= Given information =
──────────────────────────────
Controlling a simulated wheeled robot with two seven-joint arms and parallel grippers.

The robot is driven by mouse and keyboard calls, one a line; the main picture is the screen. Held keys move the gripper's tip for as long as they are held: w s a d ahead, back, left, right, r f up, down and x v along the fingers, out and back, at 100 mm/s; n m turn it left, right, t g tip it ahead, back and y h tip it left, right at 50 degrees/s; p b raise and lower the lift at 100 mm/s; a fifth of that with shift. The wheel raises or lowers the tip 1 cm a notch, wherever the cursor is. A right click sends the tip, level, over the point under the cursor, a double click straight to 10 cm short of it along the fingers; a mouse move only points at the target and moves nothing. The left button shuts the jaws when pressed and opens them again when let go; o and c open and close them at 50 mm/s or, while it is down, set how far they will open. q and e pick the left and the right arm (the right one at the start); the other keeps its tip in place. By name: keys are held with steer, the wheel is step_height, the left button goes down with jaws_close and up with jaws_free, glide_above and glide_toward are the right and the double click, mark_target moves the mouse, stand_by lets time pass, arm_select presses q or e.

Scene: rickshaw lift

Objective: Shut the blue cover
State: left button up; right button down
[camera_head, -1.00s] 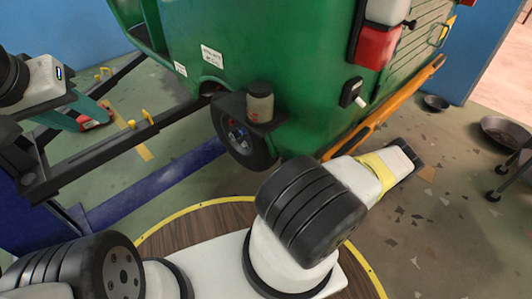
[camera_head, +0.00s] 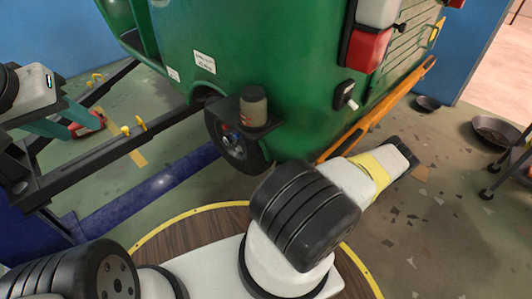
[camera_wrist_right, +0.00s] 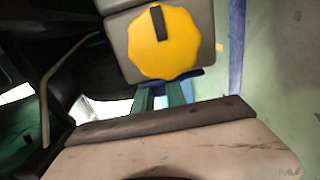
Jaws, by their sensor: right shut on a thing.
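In the right wrist view, my right gripper (camera_wrist_right: 160,92) has its teal fingers shut on a narrow dark blue piece (camera_wrist_right: 188,77). This piece sits under a grey box with a yellow knob (camera_wrist_right: 165,45). I cannot tell whether it is the blue cover; no cover shows clearly in the head view. In the head view, my left gripper (camera_head: 78,122) is at the far left, with its teal fingers apart over a lift arm. The right gripper is out of sight in the head view.
A green rickshaw (camera_head: 280,60) stands ahead, its wheel (camera_head: 232,140) beside a blue floor beam (camera_head: 150,190). Dark lift arms (camera_head: 100,160) lie at left. A red item (camera_head: 92,127) is near the left fingers.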

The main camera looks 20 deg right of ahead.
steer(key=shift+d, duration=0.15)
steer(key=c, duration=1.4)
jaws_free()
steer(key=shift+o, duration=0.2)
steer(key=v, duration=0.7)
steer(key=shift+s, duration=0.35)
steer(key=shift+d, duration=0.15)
──────────────────────────────
= Task instructions =
Quote all the lines above exactly as given. Do not include the pictures.

= Task solution =
Controlling a simulated wheeled robot with two seven-joint arms and parallel grippers.

The robot is driven by mouse and keyboard calls, one a line; the main picture is the screen. Held keys move the gripper's tip for as long as they are held: w s a d ahead, back, left, right, r f up, down and x v along the fingers, out and back, at 100 mm/s; n m turn it left, right, t g tip it ahead, back and y h tip it left, right at 50 degrees/s; p b raise and lower the lift at 100 mm/s; a fifth of that with shift. The wheel raises or lowers the tip 1 cm a notch, wherever the cursor is. A right click sends the tip, level, over the point under the cursor, a double click straight to 10 cm short of it along the fingers; a mouse move only points at the target and moves nothing. The left button shuts the jaws when pressed and opens them again when let go; o and c open and close them at 50 mm/s or, while it is down, set how far they will open. q and e pick the left and the right arm (the right one at the start); the other keeps its tip in place. By name: keys are held with steer, the wheel is step_height, the left button goes down with jaws_close and up with jaws_free, glide_above and glide_toward are the right and the double click, mark_target moves the mouse, stand_by lets time pass, arm_select presses q or e.

Scene: rickshaw lift

Objective: Shut the blue cover
State: left button up; right button down
[camera_head, -1.00s] 
[camera_head, +0.00s] 
[camera_wrist_right, +0.00s] 
Jaws, by their sensor: right shut on a thing.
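In the right wrist view, my right gripper (camera_wrist_right: 160,92) has its teal fingers shut on a narrow dark blue piece (camera_wrist_right: 188,77). This piece sits under a grey box with a yellow knob (camera_wrist_right: 165,45). I cannot tell whether it is the blue cover; no cover shows clearly in the head view. In the head view, my left gripper (camera_head: 78,122) is at the far left, with its teal fingers apart over a lift arm. The right gripper is out of sight in the head view.
A green rickshaw (camera_head: 280,60) stands ahead, its wheel (camera_head: 232,140) beside a blue floor beam (camera_head: 150,190). Dark lift arms (camera_head: 100,160) lie at left. A red item (camera_head: 92,127) is near the left fingers.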

The main camera looks 20 deg right of ahead.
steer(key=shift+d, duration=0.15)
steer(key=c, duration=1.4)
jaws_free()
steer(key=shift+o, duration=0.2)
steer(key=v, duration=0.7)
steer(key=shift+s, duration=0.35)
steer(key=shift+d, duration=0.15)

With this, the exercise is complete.